Several years passed before I began to meet Dadie again, at Long Crichel, a house communally owned in Dorset by writers, artists and painters. Dadie loved walking the dogs, and would stride off over the low downs followed by two or three. Shakespeare was often the theme of conversation but of course much else was talked about outdoors, in deckchairs on the lawn, or round the fire. There was teasing sometimes, for Dadie loved to tease and would accompany it with a pussy-cat smile (to use his own phrase).

I remember a discussion about class and culture, when someone was boasting of always saying "Good Morning" to the postman. "Did you really?" teased Dadie with a wide grin. "Did you say `How are you today?' to the dear fellow. How very obliging!" But such quips as these were not resented nor did they go very deep. All the four hosts of Long Crichel loved Dadie and appreciated the fun he always set going on his visits.

But the most delightful phase of my relations with Dadie began when he, Eardley and I decided to try and take what we called "our Spring holiday" every year. We kept this up for some time, going to such places as Holland, Wales, northern Spain, the Isle of Skye and Alderney, each for about a week. We lived in simple rooms, walked a lot, and the other two helped me look for wild flowers. In northern Italy we took to sight-seeing and had enormous fun.

Later still Dadie and I flew to Greece to stay with the Leigh Fermors. The best part of a wonderful stay was the evenings when Dadie read aloud to us. We chose the poets, he the poems and his voice rose and rang in a glorious baritone.

Then, alas, came illness. But Dadie was dauntless.

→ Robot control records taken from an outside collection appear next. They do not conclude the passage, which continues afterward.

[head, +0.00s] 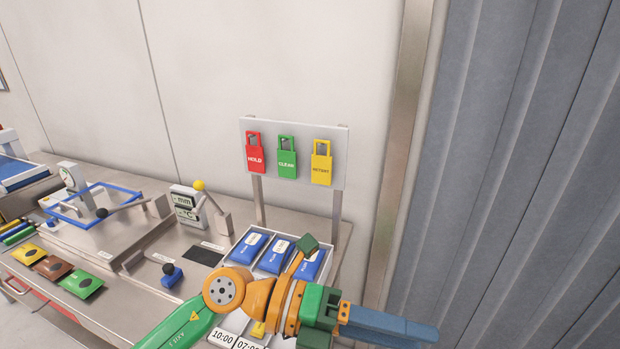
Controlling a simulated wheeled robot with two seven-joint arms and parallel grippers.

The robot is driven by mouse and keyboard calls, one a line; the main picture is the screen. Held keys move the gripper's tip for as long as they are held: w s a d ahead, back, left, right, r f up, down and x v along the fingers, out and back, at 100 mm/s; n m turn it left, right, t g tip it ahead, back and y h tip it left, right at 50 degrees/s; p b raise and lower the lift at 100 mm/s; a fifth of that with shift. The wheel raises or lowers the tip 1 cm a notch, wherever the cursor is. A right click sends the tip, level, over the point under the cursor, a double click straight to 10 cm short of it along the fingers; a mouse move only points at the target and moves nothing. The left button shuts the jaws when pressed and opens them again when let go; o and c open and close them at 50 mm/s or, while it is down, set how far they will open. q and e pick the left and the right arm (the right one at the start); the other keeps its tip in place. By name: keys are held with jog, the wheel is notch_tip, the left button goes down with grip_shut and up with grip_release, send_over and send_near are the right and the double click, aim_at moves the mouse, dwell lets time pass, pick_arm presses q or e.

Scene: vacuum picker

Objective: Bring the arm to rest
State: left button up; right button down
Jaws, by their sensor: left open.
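My left arm comes in at the bottom, with a green link, orange joints and a green block at the wrist. My left gripper (402,327) is the blue end part that points right, past the front of the tray and in front of the grey curtain. It is open, with nothing seen in it. An orange piece with a green tip (307,245) sticks up from the wrist and covers part of the tray with blue pouches (247,247). My right gripper is not in view.
A sign board (334,146) with red, green and yellow tags stands behind the tray. A grey curtain (510,170) fills the right side.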

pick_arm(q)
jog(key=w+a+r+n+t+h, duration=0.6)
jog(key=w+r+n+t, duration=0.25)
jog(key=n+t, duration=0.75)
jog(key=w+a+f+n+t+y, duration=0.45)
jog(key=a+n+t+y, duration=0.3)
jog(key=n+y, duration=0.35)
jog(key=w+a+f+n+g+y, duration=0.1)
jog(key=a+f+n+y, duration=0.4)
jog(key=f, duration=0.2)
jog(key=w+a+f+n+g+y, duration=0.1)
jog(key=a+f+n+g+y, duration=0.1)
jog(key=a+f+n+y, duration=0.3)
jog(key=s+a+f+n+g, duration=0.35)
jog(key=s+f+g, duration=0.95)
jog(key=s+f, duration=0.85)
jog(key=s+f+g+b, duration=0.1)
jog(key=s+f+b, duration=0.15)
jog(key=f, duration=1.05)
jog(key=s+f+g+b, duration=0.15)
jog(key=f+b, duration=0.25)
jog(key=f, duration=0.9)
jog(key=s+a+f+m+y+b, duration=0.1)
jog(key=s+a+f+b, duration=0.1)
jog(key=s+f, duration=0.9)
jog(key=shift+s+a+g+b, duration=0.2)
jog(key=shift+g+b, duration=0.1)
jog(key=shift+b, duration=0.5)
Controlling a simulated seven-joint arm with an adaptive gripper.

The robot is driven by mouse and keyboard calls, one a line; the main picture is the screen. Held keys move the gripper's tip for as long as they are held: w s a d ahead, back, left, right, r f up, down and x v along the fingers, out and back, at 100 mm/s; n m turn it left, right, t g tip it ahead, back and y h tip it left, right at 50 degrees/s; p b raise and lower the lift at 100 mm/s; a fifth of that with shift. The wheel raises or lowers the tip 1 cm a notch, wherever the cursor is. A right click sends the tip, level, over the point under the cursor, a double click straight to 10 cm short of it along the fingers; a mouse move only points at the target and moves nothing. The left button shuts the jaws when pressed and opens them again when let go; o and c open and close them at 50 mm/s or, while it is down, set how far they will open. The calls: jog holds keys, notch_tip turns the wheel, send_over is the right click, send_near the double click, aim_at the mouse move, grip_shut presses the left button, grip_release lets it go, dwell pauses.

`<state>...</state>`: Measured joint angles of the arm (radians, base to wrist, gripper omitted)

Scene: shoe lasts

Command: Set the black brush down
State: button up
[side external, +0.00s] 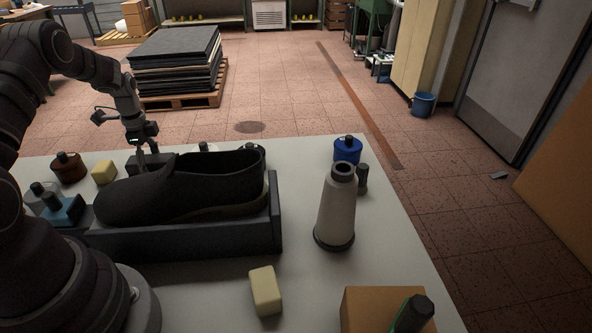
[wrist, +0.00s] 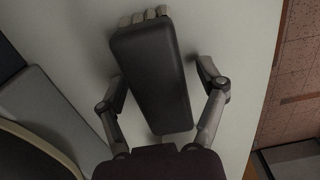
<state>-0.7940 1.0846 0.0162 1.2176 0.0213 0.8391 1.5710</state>
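The black brush (wrist: 150,75) shows in the wrist view as a dark rounded block, with pale tufts at its far end. It appears to lie on the white table, slightly tilted across the picture. My gripper (wrist: 163,88) is open with a finger on each side of the brush. A clear gap shows at the right finger; the left finger is close to the brush's edge, and I cannot tell whether it touches. In the side view my gripper (side external: 147,164) is low behind the shoe, at the dark brush (side external: 136,166), which the shoe partly hides.
A black shoe (side external: 185,190) sits in a dark tray (side external: 190,240) in front of my gripper. A brown jar (side external: 68,168) and a yellow block (side external: 104,172) stand left. A thread cone (side external: 337,210) and blue jar (side external: 347,150) stand right.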

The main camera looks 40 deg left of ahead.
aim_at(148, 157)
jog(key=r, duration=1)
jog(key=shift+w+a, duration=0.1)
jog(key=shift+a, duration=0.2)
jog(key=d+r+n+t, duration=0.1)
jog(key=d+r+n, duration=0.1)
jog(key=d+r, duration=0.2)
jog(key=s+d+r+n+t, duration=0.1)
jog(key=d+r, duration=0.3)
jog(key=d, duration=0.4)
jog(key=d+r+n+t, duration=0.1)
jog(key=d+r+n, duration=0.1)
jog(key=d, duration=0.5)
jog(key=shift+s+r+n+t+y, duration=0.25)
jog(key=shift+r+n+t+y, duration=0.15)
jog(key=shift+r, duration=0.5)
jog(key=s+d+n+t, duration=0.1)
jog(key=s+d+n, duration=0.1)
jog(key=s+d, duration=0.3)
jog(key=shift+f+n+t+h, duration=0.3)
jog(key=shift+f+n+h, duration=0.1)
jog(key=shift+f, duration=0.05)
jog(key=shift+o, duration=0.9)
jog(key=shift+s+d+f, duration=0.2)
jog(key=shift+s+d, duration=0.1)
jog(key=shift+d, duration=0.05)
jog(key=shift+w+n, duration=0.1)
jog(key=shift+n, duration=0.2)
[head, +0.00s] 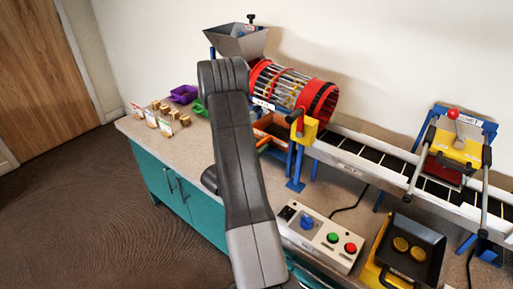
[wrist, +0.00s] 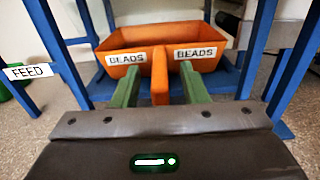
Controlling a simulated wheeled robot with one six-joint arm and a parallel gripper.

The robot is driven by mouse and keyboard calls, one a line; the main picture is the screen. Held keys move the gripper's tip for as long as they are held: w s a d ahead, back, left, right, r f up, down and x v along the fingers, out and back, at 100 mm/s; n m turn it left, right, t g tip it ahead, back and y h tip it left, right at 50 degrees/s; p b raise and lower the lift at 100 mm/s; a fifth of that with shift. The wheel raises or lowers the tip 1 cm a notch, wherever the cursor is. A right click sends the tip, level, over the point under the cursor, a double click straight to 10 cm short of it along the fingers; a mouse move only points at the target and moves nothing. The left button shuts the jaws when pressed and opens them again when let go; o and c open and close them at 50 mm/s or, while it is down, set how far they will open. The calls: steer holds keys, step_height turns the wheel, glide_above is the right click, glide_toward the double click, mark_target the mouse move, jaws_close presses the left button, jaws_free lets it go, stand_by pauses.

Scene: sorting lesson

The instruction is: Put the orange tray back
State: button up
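The orange tray (wrist: 122,40) stands between blue legs under the drum, its front facing me in the wrist view, with two BEADS labels. Its orange handle (wrist: 160,80) sticks out toward me. My gripper (wrist: 160,75) is open, with one green finger on each side of the handle and a visible gap on both sides. In the head view the orange tray (head: 275,121) shows beneath the red drum, partly hidden by my arm. What lies inside the tray is hard to make out.
Blue legs (wrist: 257,50) stand close on both sides of the tray, the left one bearing a FEED label (wrist: 28,71). The red drum (head: 295,85) is above. A control box (head: 320,238) and a black pan (head: 410,250) lie to the right.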

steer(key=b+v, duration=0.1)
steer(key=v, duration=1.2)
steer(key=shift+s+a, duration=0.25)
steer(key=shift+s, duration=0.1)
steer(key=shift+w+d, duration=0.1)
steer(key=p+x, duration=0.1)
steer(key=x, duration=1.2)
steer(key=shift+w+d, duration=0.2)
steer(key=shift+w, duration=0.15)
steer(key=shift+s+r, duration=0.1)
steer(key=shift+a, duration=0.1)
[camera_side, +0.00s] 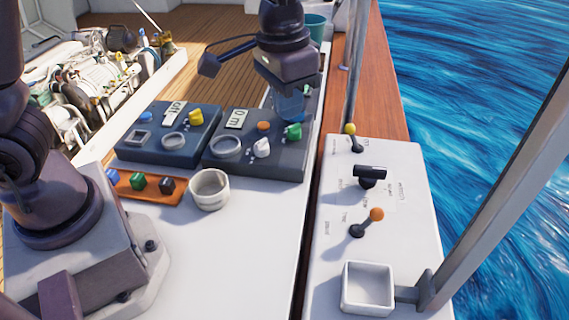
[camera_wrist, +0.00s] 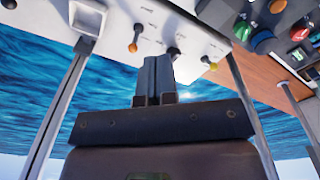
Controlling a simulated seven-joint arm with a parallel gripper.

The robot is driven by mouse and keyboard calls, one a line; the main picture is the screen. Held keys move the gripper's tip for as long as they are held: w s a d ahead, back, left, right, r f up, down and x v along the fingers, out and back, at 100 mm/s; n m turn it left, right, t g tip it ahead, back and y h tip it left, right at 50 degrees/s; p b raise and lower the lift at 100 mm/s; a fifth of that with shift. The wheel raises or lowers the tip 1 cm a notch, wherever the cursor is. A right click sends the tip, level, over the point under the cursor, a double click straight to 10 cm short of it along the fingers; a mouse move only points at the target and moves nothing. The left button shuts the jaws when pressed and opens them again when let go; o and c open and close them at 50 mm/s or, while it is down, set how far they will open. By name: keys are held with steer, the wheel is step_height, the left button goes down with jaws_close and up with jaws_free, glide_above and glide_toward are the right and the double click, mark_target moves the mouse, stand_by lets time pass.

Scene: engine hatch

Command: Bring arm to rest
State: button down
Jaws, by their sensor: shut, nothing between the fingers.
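My arm reaches in from the top of the side view, with my gripper (camera_side: 289,104) over the back right of the right-hand dark control box (camera_side: 262,172). The fingers look bluish there, and I cannot tell if they touch the box. In the wrist view my gripper (camera_wrist: 152,72) has its two fingers together with nothing between them.
Left of it stands another control box (camera_side: 150,147). A white cup (camera_side: 209,189) sits beside an orange strip (camera_side: 150,193) of coloured cubes. The white console (camera_side: 400,240) carries an orange-knobbed lever (camera_side: 368,224), a black handle (camera_side: 371,174), a yellow-knobbed lever (camera_side: 352,136) and a square tray (camera_side: 368,287).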

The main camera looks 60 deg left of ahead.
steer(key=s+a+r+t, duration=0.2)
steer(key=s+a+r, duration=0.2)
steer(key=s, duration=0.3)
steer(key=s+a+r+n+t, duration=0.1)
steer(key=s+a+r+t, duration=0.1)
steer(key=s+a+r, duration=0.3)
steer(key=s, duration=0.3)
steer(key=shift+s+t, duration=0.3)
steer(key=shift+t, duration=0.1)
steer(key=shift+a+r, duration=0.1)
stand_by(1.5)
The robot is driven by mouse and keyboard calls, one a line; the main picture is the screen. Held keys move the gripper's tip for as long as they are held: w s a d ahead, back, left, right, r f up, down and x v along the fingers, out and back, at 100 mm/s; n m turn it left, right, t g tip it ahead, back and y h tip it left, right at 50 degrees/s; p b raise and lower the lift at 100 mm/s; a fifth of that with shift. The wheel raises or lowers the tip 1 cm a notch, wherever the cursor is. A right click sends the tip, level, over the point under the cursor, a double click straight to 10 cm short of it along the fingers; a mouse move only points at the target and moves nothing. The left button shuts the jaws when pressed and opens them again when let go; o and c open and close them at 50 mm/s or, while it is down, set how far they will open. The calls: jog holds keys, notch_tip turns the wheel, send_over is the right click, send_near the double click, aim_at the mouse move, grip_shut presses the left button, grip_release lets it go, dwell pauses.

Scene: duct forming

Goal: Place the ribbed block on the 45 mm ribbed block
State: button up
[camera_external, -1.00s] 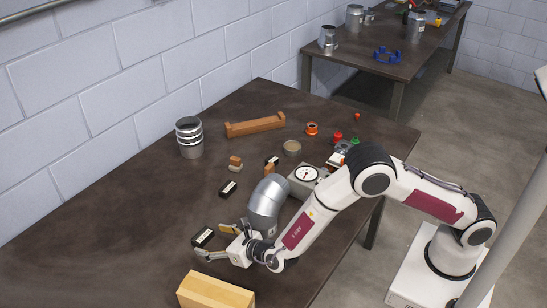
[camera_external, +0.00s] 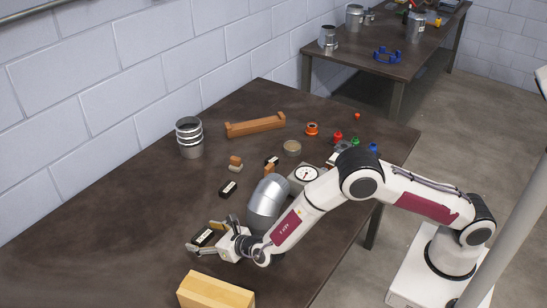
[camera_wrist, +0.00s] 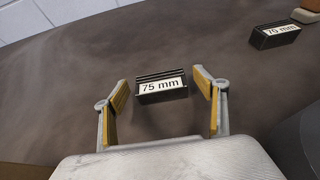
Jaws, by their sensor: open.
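A black ribbed block (camera_wrist: 162,88) with a white label reading "75 mm" lies between the fingers of my gripper (camera_wrist: 162,97) in the wrist view. Gaps show on both sides of it. In the external view the same block (camera_external: 204,237) is on the table, with my open gripper (camera_external: 203,235) around it. A second black ribbed block (camera_wrist: 275,34) at the upper right of the wrist view also appears to read "75 mm"; it is probably the black block (camera_external: 228,188) farther back in the external view. A third dark block (camera_external: 272,161) has an unreadable label. No 45 mm label is legible.
A silver duct elbow (camera_external: 267,203) stands close to my wrist. A light wooden block (camera_external: 214,291) lies at the front. A dial gauge (camera_external: 306,175), small tan blocks (camera_external: 235,163) and a ribbed metal duct (camera_external: 189,138) are farther back. The table's left side is clear.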

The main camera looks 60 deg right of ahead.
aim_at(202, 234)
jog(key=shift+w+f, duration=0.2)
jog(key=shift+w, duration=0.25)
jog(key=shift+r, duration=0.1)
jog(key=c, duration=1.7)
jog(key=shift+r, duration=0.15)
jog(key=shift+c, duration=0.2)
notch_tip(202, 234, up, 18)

He came in a wheelchair, which in turn came on a train and a taxi, with his "carer", who called him alternately "Doctor Rylands" and "Darling". They came to lunch in my London flat and then travelled back as they had come.

George Humphrey Wolferstan Rylands, English scholar and theatre director: born Tocklington, Gloucestershire 23 October 1902; CBE 1961; CH 1987; died Cambridge 16 January 1999.